谭光荣 中国作家协会会员,国家一级作家。原籍湖北省秭归县,1954年出生于湖北省兴山县。毕业于华中科技大学新闻系和中共中央党校经济管理专业。已出版小说、散文、诗歌、报告文学、话剧剧本、电影和电视剧剧本、理论文章等约1020万字,曾任解放军文艺奖、鲁迅文学奖等奖评委。其名录已入选《中国作家大辞典》和《世界优秀专家人才名典》。被誉为中国十大军旅作家、世界野人文学之父。

站位,因文学而改变

中华文学人物访谈——谭光荣

文学于您是怎样的一种存在?

因为我出生在山太大、天太小、路太陡、人太少的高寒偏远山区,那里没有村庄、没有公路、没有商店,只有每天往返二十多里陡峭山路的一所连操场都没有的初级小学,全校学生加起来也不到四十人,一至四年级都挤在一间昏暗的土房里上课,到了冬天大雪封山,我们往往十天半月也到不了学校。所以,除了学习语文算术外,我们没有空间生成其他特长,因为繁重的体力劳动和遥远的山路,我们没有时间产生其他爱好。十七岁走出大山到了新兵连后,我才第一次见到乒乓球!因此,战友们都有其他如下棋、打球、写字、绘画、唱歌、演节目、操弄乐器等爱好和特长,我长着一双伤痕累累的粗糙大手,却什么也不会。没有业余爱好,没有一技之长,就会被边缘化,就会常常被人看不起,被领导和周围人冷落、疏远,时间一长,好事、轻松事都远离你了。

是一本《敌后武工队》的小说,改变了我的处境。这本书是我们出公差帮地方一个单位搞清洁卫生大扫除时,从垃圾焚烧箱里被我发现后捡回来的。

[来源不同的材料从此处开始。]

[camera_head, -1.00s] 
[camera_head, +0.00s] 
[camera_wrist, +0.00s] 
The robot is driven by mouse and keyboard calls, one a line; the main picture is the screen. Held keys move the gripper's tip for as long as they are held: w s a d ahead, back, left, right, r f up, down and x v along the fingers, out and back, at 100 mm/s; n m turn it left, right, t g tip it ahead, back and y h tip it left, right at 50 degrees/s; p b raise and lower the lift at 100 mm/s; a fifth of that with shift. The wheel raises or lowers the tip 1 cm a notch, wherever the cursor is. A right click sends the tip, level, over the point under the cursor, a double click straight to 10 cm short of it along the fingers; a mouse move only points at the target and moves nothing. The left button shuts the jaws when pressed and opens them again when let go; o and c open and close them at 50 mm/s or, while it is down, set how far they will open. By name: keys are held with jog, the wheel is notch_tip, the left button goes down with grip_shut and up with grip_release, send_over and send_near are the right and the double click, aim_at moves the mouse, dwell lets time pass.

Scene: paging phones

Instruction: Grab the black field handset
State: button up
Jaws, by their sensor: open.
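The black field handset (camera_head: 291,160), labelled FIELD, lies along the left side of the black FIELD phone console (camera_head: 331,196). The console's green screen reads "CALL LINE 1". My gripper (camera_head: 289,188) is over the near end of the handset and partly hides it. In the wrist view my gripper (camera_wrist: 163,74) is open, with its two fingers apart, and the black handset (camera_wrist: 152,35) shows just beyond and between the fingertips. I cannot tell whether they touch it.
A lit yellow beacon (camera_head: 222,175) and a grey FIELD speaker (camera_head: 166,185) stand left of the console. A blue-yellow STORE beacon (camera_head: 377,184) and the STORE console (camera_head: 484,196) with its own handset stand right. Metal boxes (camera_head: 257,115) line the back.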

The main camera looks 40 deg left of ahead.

啊,世上还有这么好看的书!完全不像我们读过的语文课本!这本书让我平添了业余爱好,更是带领我走进了文学的世界!因为看了这本书,激发了我找书读、借书看的浓厚兴趣。

后来读多了、看广了,就想自己动手写。我就花1角6分钱买了一本稿纸,悄悄地模仿着写故事。把要写的人物分成大好人、小好人、不好不坏的人和大坏人、小坏人等五种人,让他们在一个典型的场合粉墨登场,斗智斗勇。

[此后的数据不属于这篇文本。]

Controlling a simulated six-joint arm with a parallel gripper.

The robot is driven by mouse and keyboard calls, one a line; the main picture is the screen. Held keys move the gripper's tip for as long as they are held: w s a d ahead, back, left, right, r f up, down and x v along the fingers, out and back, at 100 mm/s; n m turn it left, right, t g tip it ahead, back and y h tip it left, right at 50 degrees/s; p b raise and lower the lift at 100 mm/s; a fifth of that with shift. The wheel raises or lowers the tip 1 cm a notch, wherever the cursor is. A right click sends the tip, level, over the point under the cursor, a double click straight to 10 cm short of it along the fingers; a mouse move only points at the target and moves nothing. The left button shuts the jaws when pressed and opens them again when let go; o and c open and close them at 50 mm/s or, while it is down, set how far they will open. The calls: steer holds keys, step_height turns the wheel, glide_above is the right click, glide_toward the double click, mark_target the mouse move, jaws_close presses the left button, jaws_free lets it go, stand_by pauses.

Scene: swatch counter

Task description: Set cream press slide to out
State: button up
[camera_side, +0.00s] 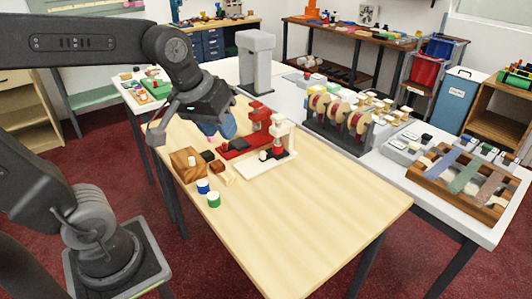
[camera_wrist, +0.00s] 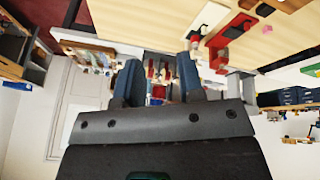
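The cream press (camera_side: 281,140) stands upright on a long pale base on the wooden table, in the middle of the side view. A small dark piece sits on its base in front of the post; I cannot tell whether its slide is in or out. My gripper (camera_side: 221,131) is above the table, left of both presses and touching neither. In the wrist view my gripper (camera_wrist: 160,75) has its blue fingers apart with nothing between them.
A wooden block (camera_side: 186,168), a blue-sided pot (camera_side: 203,187) and a green-sided pot (camera_side: 213,200) stand near the table's left edge. A rack of ribbon spools (camera_side: 338,112) is behind right. The table's front right (camera_side: 330,215) is clear.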

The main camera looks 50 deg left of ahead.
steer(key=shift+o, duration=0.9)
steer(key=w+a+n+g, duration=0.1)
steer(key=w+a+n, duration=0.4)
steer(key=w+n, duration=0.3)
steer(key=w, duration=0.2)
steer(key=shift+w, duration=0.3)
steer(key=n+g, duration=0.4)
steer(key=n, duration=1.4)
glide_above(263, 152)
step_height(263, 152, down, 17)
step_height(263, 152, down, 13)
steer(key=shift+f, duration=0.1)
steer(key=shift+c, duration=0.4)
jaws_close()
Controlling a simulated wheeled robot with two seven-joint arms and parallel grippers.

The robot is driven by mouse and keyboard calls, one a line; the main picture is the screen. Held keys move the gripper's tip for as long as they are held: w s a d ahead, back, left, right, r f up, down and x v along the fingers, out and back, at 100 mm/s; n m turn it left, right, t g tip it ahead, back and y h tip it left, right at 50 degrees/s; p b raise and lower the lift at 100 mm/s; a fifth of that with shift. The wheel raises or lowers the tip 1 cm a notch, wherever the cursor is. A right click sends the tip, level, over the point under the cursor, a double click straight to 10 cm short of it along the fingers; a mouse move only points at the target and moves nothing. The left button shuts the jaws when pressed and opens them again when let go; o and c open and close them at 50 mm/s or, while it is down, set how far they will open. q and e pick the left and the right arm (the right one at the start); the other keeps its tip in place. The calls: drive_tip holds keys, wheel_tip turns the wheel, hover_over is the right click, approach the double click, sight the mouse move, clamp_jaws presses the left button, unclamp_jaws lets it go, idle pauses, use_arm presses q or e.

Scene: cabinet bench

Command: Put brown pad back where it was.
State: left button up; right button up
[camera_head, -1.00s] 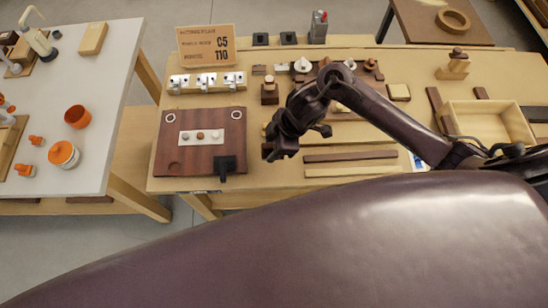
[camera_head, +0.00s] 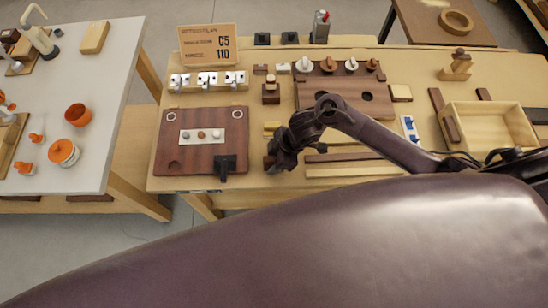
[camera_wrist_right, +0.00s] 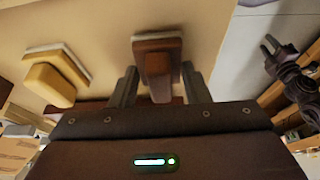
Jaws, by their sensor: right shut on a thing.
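The brown pad (camera_wrist_right: 157,65) is a dark brown block with a tapered grip and a pale underside. It is between the two fingers of my right gripper (camera_wrist_right: 158,88), which is shut on it. In the head view my right gripper (camera_head: 272,163) is just right of the dark red board, and the pad is hard to make out there. I cannot tell whether the pad touches the bench. A similar yellow pad (camera_wrist_right: 50,80) sits beside it, also seen in the head view (camera_head: 271,129).
The dark red board (camera_head: 173,142) with a white strip and black clamp lies left of the gripper. Long brown and pale bars (camera_head: 345,170) lie to the right. A brown board with knobs (camera_head: 365,104) is behind, and a wooden tray (camera_head: 487,107) is farther right.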

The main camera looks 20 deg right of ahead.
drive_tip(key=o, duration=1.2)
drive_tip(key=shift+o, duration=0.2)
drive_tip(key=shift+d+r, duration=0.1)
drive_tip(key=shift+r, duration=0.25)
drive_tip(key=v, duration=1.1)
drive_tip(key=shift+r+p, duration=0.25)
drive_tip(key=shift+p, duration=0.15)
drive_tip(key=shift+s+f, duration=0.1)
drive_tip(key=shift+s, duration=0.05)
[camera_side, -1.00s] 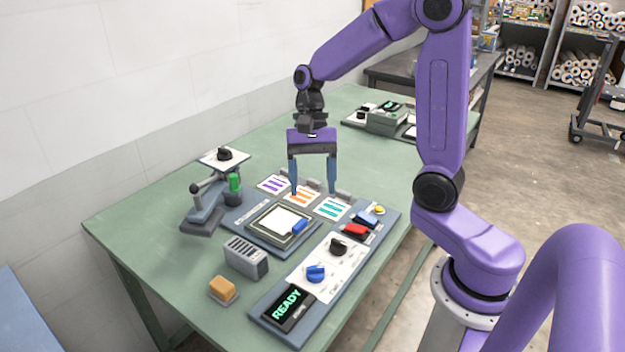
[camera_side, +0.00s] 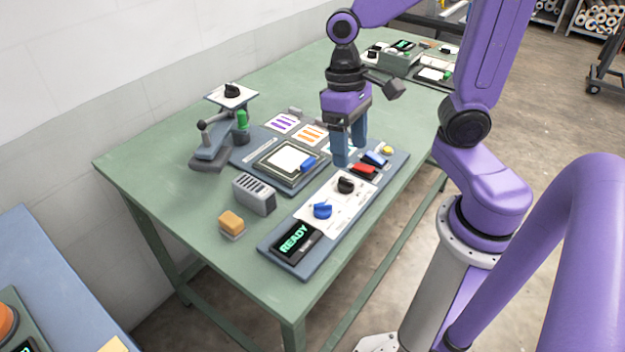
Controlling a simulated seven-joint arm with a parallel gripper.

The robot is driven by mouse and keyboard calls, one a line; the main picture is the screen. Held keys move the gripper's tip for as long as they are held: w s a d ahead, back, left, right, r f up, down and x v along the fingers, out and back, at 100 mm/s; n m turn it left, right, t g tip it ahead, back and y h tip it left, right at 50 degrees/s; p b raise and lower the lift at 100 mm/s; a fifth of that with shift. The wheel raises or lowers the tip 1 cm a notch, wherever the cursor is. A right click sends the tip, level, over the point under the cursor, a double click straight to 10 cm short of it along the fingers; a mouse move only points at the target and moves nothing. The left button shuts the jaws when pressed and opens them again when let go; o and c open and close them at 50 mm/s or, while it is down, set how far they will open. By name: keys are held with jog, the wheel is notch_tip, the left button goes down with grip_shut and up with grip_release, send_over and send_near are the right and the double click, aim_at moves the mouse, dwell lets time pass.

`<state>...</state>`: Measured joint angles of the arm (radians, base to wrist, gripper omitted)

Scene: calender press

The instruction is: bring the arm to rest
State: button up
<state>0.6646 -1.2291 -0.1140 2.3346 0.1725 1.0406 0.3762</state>
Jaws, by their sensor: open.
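My gripper (camera_side: 350,158) hangs from the purple arm with its two blue-grey fingers pointing down and apart. It is open, and I see nothing between the fingers. It appears above the press panel (camera_side: 285,254), close to the red switch (camera_side: 363,169) and the framed plate (camera_side: 290,157) in the picture. How high the fingertips are above the panel I cannot tell. The gripper hides most of the teal-striped card. The panel's display (camera_side: 296,242) reads READY.
On the green table (camera_side: 170,145) stand a lever stand (camera_side: 212,150) at left, a grey slotted block (camera_side: 254,194) and a yellow sponge-like block (camera_side: 231,222). A blue knob (camera_side: 322,210) and a black knob (camera_side: 346,185) rise from the panel. The table's left front is clear.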

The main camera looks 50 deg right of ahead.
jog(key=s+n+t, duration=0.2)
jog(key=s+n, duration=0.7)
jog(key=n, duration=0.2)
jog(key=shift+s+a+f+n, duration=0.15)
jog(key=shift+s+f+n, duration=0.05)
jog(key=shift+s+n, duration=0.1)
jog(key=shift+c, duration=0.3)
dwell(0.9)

后来,湖北省军区征集抗日斗争故事,我凭听到的一个杀敌故事写了一篇被入选。从此,“秀才”的虚名就在连队传开了。

能写文章肯定算是有本事的人,有本事的人身边不缺朋友,也不缺领导了,被边缘化的处境大大改变!文盲战士还请我帮他们写入团申请书、写恋爱信,连队领导也把一些写材料的任务交给了我,还让我辅导文化低的战士学文化。

因此,如果没有文学,我可能就退伍回老家穿草鞋挑大粪了,不会留部队穿皮鞋当干部了。

是文学创作改变了我的命运。

从开始尝试写作,到最后找到方向,经历了怎样一个过程?

沈从文说:“一个人走上文学这条路并不难,难的是走一辈子,难的是走到底。”我是一个业余写作者,虽然一生都在与文字打交道,但笔下百分之九十的文字都不是文学作品,而是通知、指示、请示、汇报、领导讲话、调研报告、经验总结、新闻报道、理论文章等等。这些文稿都是领导机关的干部们的十八般武艺,是职业行为,也是机关干部们的水平能力评价标准,这些文字属于逻辑思维的范畴。而小说、散文、诗歌等则属于形象思维,两者既不同父也不同母,虽然它们都是文字。多年从事的宣传教育、部队管理、军事训练、战备值勤、带兵练兵、排兵布阵等工作,是我安身立命的职业属性,我靠这份职业养家糊口,也靠这份职业提升人生素养。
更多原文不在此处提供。